Drawing Rooms

Charlotte Schulz
Charlotte Schulz, The maximum of all possible hate is realized in the eternal moment, and we cleave to our screens as it unfolds in that disquieting way (an incompossible) (detail), 2005. Courtesy of the artist

Charlotte Schulz is a young artist with a small show at the Aldrich Contemporary Art Museum that goes on through June. I was searching around the museum’s website, looking for upcoming events, and was surprised that an image of one of her drawings caught my attention and single-handedly convinced me to make a trip to the museum to see her work.

Schulz has a good command over her chosen medium.
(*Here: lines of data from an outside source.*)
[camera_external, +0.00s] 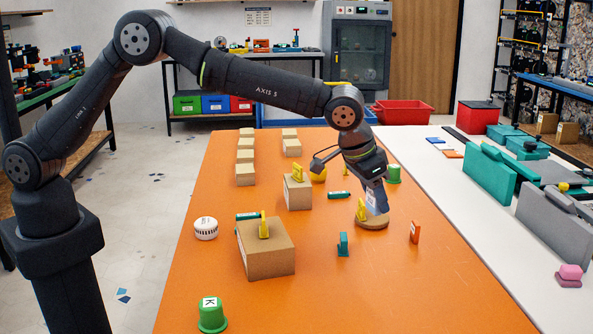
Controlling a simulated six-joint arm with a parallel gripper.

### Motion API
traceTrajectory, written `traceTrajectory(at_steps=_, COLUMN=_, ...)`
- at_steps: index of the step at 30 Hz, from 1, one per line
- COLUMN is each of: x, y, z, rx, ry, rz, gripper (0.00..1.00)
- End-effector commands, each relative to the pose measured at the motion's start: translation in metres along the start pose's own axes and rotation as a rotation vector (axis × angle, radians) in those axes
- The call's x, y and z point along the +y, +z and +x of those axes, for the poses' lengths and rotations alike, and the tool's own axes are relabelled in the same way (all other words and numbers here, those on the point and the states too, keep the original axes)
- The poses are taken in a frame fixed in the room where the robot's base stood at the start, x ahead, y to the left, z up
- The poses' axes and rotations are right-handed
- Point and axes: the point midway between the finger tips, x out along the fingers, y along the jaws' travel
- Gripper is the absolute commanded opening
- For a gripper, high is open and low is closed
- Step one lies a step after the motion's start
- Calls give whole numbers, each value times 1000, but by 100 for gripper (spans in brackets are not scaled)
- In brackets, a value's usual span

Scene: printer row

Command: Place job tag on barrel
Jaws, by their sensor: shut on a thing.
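My gripper (376,190) points down over a round tan disc (372,224) right of the table's middle. It is shut on a blue-grey piece with a white face (377,201), perhaps the job tag; the jaws partly hide it. The piece's lower end is close to the disc; I cannot tell whether they touch. A yellow upright piece (361,209) stands at the disc's left. I cannot tell which thing is the barrel. A green cup-shaped piece marked K (212,315) stands at the front left, and another green one (393,174) stands behind my gripper.
A large tan box with a yellow handle (266,248) and a smaller one (297,193) stand left of my gripper. A teal upright piece (343,244) and an orange one (415,231) stand near the disc. A white round piece (206,228) is at left. The front right is clear.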

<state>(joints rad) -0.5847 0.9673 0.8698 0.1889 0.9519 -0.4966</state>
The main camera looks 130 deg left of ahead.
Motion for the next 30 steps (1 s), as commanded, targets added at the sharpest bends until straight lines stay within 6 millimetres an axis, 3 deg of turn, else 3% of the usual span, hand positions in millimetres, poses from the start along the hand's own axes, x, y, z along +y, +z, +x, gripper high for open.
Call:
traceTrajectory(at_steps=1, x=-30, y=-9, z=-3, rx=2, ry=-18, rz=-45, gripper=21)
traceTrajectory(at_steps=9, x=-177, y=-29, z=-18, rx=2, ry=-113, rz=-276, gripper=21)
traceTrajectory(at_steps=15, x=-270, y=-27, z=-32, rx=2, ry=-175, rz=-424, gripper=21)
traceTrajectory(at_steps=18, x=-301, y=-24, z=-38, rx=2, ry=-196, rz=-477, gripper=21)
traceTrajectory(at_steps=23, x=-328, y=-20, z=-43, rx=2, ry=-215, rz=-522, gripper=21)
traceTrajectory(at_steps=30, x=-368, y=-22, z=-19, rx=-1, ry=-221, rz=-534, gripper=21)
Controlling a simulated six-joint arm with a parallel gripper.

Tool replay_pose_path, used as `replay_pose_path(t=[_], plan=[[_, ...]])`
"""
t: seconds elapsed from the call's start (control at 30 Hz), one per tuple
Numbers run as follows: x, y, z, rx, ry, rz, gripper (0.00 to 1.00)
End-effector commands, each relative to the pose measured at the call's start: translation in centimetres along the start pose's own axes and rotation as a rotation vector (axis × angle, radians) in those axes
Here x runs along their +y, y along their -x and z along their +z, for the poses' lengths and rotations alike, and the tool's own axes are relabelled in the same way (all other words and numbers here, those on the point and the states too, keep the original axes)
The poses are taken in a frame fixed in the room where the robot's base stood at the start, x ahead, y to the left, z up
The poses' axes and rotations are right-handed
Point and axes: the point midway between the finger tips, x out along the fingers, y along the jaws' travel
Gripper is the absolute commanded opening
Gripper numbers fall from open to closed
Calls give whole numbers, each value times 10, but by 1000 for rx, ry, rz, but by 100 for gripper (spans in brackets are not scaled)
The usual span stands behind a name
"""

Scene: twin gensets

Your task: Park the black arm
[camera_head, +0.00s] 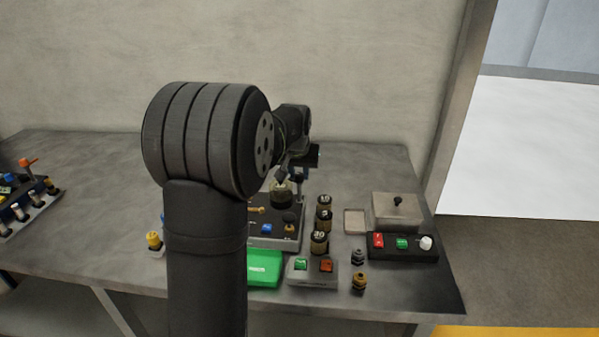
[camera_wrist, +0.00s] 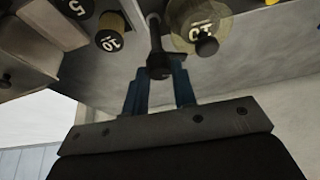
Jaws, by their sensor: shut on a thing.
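In the wrist view, my gripper (camera_wrist: 158,78) has its two blue fingers on either side of a black lever (camera_wrist: 157,58), a thin dark rod with a thicker black end. The gripper is shut on that end. In the head view, my gripper (camera_head: 301,178) is small and partly hidden by my own wrist, above the back right of a dark control box (camera_head: 275,240). The lever cannot be made out clearly there.
Several round weights (camera_head: 319,242) stand right of the box. A green case (camera_head: 264,268), a two-button box (camera_head: 312,274), a three-control panel (camera_head: 402,246) and a lidded grey box (camera_head: 397,212) are nearby. Another control box (camera_head: 25,205) stands far left. The bench (camera_head: 100,230) is mostly bare between.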

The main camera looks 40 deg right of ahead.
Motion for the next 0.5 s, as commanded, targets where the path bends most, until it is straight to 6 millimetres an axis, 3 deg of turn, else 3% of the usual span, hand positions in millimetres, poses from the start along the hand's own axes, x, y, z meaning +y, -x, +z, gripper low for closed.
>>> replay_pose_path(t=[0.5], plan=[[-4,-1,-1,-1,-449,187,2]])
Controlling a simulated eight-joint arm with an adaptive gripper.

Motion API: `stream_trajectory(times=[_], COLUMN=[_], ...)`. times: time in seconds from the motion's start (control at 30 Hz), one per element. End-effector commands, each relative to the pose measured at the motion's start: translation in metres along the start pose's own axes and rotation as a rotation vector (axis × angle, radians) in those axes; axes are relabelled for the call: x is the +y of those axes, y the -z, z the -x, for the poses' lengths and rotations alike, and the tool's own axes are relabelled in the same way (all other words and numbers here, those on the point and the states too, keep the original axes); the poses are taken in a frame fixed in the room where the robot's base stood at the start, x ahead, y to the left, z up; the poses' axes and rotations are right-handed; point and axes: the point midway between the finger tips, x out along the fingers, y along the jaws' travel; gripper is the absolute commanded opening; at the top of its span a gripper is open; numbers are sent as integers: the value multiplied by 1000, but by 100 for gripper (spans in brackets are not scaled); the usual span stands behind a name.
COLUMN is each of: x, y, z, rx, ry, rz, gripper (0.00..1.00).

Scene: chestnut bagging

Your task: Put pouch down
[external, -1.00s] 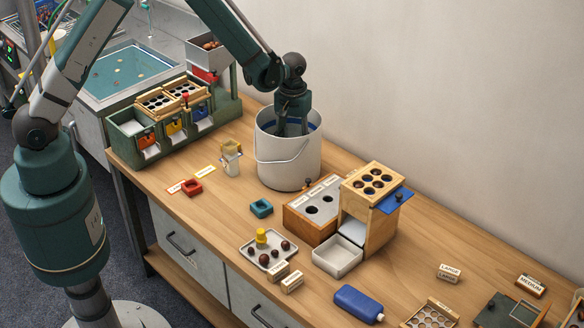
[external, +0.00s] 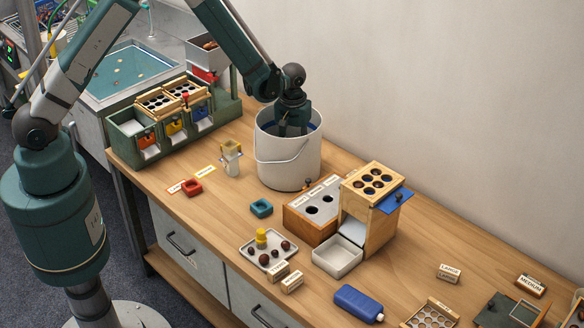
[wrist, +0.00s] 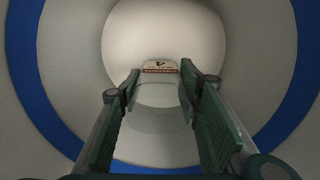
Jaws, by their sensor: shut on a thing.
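My gripper (wrist: 158,88) is down inside the white bucket (external: 287,165), and the external view shows only its upper part above the rim. In the wrist view its two green fingers stand some way apart, with a pale pouch (wrist: 158,95) held between their tips. A small cream label with a red strip and dark print shows at the pouch's far end. The bucket's inner wall and a blue ring surround the fingers in the wrist view. I cannot tell whether the pouch touches the bucket's floor.
A wooden box with round holes (external: 372,182) and a white tray (external: 338,256) stand right of the bucket. A green sorting rack (external: 125,150) stands to its left. The wall is close behind.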

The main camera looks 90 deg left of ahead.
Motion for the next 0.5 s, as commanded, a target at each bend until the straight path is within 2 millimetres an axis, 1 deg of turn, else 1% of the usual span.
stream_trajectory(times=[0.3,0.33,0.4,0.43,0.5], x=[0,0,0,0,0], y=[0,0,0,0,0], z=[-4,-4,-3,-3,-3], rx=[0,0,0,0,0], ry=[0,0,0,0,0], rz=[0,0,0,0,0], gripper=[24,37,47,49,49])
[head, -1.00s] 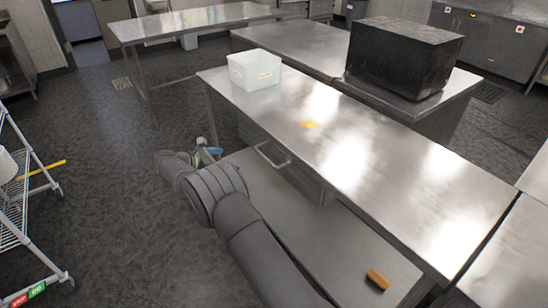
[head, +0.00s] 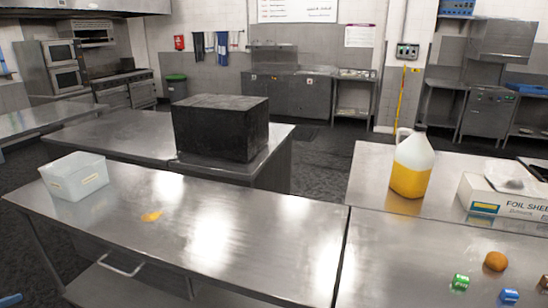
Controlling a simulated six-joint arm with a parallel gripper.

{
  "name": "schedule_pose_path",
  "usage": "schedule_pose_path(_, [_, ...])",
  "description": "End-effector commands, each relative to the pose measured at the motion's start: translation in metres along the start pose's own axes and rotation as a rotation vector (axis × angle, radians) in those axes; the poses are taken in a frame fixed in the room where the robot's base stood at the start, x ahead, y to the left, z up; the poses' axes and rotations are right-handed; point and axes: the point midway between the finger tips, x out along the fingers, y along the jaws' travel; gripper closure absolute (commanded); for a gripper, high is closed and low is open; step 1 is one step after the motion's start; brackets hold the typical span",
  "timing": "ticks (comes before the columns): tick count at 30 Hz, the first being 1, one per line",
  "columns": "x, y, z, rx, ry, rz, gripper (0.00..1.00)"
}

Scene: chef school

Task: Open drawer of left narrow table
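The left narrow table (head: 230,218) is a steel table running across the lower left. Its drawer is under the top, mostly hidden by the edge of the tabletop. The drawer's bar handle (head: 122,270) shows below the front edge, left of the middle. The drawer looks shut in what I can see. My gripper cannot be made out; only a small blue fragment (head: 10,299) at the lower left corner may be part of my arm.
A translucent tub (head: 75,177) and an orange patch (head: 152,216) are on the table. A black box (head: 221,127) stands on the table behind. To the right are a jug (head: 411,165), a foil box (head: 505,198) and small items on adjoining tables.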

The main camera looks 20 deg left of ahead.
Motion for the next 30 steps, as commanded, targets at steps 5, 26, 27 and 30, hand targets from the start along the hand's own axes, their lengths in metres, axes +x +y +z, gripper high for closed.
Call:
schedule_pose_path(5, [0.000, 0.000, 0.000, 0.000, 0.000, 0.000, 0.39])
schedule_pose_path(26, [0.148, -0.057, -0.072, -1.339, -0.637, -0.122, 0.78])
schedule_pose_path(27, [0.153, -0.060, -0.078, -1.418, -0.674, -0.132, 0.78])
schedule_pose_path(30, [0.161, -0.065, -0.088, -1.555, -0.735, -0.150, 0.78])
To really get the most out of charcoal on paper, an artist needs to understand that form isn’t created with line but with varying degrees of shadow. Schulz creates pools of light and murky shadows that are robust, substantial and perfectly balanced.

The scenes depicted in the drawings are peculiar. Spaces seem simultaneously indoors and out of doors. They are stark and mostly abandoned spaces, but are occupied by strategically placed objects like fighter planes, Corinthian columns, computers, tickertape, and floodlights. These nonsensical environments are then folded into, over and around other dreamlike settings drawn on the same page. None of them relate to one another thematically, but they are literally moored together by cordons that the artist has seen fit to draw throughout the scenes.

The whole affect is one of mild claustrophobia or panic. You feel jumpy and uneasy like you have just walked into the aftermath of something really horrible but you don’t know what. All you want is to get out as fast as you can. But your eyes can’t find a logical exit point. So you stick around, getting more and more disturbed, but sucked into one never-ending interior after another. It was an uncomfortable stay to be sure, but definitely worth the trip.